I just obtained a small drone to learn on. Either I don't understand something or they are much more difficult to pilot that one might imagine - I have yet to have a "soft" landing!
As long as kids are able to fly uninhibited, the FAA won't deter my interest.
I'm guessing a new industry of drone photographers will be created (or maybe already exists?) to fill the need of Realtors and others who can benefit from aerial photos. Technology creating opportunity. Rural land brokers must love it.
I see it as a listing tool--if it's offered to prospective sellers as one of our listing and marketing services, it may give a competitive edge, at least until it's standard operating procedure.
Can a drone be fitted with a 3-D scanner to capture interior space images? We'll be able to see a hologram of the interior, and to print a 3-D replica in our offices.
the kids at my park have been using drones, I was amazed at how easy that are to use, they put my go pro on the drone and I said take a few shots from above of me. the footage was really nice and very stable. the gimble was even smooth... looks like the FAA is going to allow them with regulation.
Like some others, I think drone photography will primarily benefit large estates, luxury homes, and commercial listings. Our market has little use for a drone, and "things" can happen to drones in the air, as evidenced by this post I did last week:
According to my research, anyone who has been using drone photography for real estate sales since the FAA opinion is subject to a $10,000 fine. We can argue about the FAA's ability to rule by opinion, but the legal cost will exceed the fine. Never argue with a guy who has a trillion dollar budget.

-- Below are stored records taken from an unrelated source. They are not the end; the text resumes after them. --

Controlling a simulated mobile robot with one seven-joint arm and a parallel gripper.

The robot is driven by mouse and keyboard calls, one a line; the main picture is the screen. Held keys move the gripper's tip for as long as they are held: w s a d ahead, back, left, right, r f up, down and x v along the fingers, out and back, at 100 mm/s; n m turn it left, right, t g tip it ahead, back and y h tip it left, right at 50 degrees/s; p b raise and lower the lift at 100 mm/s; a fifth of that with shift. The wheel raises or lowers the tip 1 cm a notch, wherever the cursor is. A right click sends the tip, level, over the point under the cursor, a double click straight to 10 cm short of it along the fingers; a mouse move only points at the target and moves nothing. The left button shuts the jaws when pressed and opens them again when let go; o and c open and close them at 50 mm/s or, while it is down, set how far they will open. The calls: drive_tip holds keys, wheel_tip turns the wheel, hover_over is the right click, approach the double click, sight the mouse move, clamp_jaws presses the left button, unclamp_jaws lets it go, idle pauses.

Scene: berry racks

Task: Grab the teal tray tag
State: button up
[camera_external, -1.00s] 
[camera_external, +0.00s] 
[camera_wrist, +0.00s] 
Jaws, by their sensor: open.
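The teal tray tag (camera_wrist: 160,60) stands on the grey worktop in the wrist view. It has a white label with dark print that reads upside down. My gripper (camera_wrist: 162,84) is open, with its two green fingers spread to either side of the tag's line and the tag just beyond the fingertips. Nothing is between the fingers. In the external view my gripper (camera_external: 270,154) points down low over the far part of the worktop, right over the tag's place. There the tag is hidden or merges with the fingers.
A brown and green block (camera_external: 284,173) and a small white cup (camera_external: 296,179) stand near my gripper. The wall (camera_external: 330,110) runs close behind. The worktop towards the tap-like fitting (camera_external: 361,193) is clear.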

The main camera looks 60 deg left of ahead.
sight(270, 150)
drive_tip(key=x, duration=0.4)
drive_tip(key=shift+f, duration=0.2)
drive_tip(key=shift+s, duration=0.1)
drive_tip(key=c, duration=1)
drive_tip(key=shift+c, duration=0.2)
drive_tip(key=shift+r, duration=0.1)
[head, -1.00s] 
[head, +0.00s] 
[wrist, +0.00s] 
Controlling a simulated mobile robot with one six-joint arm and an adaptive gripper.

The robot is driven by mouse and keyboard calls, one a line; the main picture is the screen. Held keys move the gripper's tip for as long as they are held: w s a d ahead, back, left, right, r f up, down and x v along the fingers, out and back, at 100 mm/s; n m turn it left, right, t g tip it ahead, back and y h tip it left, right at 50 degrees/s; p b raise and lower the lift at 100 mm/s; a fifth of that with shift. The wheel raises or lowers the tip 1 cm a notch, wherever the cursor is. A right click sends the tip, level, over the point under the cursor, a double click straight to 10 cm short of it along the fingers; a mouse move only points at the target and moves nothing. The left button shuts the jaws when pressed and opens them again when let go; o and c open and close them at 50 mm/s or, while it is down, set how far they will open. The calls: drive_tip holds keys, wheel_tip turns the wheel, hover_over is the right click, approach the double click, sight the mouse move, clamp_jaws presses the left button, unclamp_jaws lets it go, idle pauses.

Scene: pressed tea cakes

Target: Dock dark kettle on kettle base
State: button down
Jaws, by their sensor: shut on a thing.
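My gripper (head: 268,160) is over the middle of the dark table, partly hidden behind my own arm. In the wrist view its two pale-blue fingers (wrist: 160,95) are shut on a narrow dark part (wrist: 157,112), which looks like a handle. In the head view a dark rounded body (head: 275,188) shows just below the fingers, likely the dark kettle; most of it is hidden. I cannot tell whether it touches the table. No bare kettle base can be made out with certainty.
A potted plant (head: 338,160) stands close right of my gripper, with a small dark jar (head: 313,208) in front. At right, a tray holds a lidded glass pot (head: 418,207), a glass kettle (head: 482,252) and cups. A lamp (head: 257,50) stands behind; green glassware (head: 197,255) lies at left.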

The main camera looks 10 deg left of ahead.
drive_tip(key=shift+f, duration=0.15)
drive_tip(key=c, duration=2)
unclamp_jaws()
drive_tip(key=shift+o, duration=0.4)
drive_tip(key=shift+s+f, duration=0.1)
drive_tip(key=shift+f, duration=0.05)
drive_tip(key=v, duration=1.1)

Why not just use google maps or photos. One can get decent photos from there as well, why pay for photos...........unless a beachfront/lakeside/hillside which will truly make it stand out.
Drone views are good in some cases, otherwise not so much
Sure spend your money but keep track of the ROI.
Only time will tell, good luck out there.
I'd had some listings perched on a hillside overlooking the Pacific Ocean - a perfect spot for drone photography, and I'll be utilitizing drones for my next listing there.
I saw a small drone in Verizon the other day. It is well under the 500 ft. limit and reasonable priced.
I believe drone photography can be a great asset in presenting properties if done properly. To do it correctly takes many hours of practice and the cost can be much higher than the initial expense. We have decided not to pursue drone photography until the FAA issues a final ruling. When that happens, we will evaluate the cost/benefit for our clients. The liability incurred should lead anyone to seek a professional photography company who should have insurance to cover any possible problems with the operation of a drone.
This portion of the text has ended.